The fundamental necessity is
to establish with detail and clarity what this position calls for. It’s
amazing, when you think about it, how often people enter into such a job without a
full exploration of definitions, authority, limitations and other vital
components.
Too often, both
the new manager and the appointing authority never have that conversation. The relationship
is launched on a dark sea of unarticulated assumptions or make-it-up confidence
. . . and is tossed sooner or later in a typhoon of exploded expectations.
So, instead, you determine to treat this challenge as an unexperienced way of life. You probe for what you’re
expected to know, do and accomplish. You listen carefully and observe
thoroughly. You’re honest and open about what you don’t understand and can’t
now do. You pursue mentorship and education.
You worry not at
all about appearing to be not up to it. You’re not up to it. You’ve never done it,
and everyone knows that. They’ll cut you slack . . . for a while. Be mature
enough to take advantage of the leeway.
The second
important demand at this time is to change your behavior.
You must act on a
clear understanding that you have to consciously, sometimes painfully, undo so
much of what has become automated as you’ve been doing it every day as an
accomplished professional in your previous job.
Being continuously
alert to that reality, you now are going to do your best to require every
moment to justify its place in your new way of life.

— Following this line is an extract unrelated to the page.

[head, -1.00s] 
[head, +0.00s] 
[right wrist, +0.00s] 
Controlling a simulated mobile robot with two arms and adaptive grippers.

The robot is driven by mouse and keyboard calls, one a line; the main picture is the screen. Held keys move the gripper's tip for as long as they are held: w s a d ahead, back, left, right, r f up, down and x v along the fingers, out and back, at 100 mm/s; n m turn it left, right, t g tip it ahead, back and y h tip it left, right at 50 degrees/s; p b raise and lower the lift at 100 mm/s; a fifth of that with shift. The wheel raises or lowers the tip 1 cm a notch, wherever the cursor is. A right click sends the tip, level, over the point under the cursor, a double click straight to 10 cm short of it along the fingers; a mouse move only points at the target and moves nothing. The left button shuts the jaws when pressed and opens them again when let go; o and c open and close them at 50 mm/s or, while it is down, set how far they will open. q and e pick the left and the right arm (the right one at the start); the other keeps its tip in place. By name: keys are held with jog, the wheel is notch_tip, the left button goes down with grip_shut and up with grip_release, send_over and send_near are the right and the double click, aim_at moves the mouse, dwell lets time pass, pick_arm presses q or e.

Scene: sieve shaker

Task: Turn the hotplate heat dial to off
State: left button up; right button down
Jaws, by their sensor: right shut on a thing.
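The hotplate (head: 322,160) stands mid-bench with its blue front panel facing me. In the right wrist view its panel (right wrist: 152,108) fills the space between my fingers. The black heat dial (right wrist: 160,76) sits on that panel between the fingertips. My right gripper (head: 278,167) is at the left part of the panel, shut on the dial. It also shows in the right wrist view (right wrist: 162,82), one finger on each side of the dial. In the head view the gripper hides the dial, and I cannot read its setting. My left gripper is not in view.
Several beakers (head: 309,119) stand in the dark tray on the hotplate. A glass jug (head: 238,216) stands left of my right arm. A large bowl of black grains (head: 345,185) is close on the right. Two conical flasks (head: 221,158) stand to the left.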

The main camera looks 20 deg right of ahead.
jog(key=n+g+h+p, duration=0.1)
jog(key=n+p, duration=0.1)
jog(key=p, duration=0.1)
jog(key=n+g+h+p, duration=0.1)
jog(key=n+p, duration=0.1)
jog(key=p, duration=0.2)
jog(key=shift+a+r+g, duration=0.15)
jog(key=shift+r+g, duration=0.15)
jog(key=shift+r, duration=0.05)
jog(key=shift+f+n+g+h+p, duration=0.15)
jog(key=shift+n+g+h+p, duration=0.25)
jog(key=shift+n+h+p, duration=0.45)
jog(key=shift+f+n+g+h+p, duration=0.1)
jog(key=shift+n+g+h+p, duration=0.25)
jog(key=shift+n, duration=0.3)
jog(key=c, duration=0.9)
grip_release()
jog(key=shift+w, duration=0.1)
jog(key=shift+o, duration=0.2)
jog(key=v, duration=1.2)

And finally: The management skill
that underlies every other management skill –personal productivity.
How well you
manage your priorities . . . long term, monthly, weekly, daily, hourly. Why do
you talk to this person instead of working on that report? Why do you let this
meeting run 25 minutes over? When are you going to finish fleshing out that
proposal? Are you doing enough training?
When you’re a
manager, much more of your time is discretionary, in that the scheduling of
your obligations is much more up to you. At the same time, there are many more
of those obligations than there used to be, and they are more complicated and
uncertain than they ever were before.
If you address
the position from the individual-contributor point of view, you’re lost. There
is an impossible blizzard of demands, possibilities, requirements and problems.
They don’t wait in line. You can’t turn to someone for answers to most of them.
As a matter of fact, a seemingly endless
stream of people are turning to you –
while you’re juggling all these issues.
Your answers are
embedded in your problems. You empower people, and they are the first
responders to many of those problems. Your primary job is to equip yourself to
equip others.
It’s management.
It’s how you really do it right. It’s
delegating.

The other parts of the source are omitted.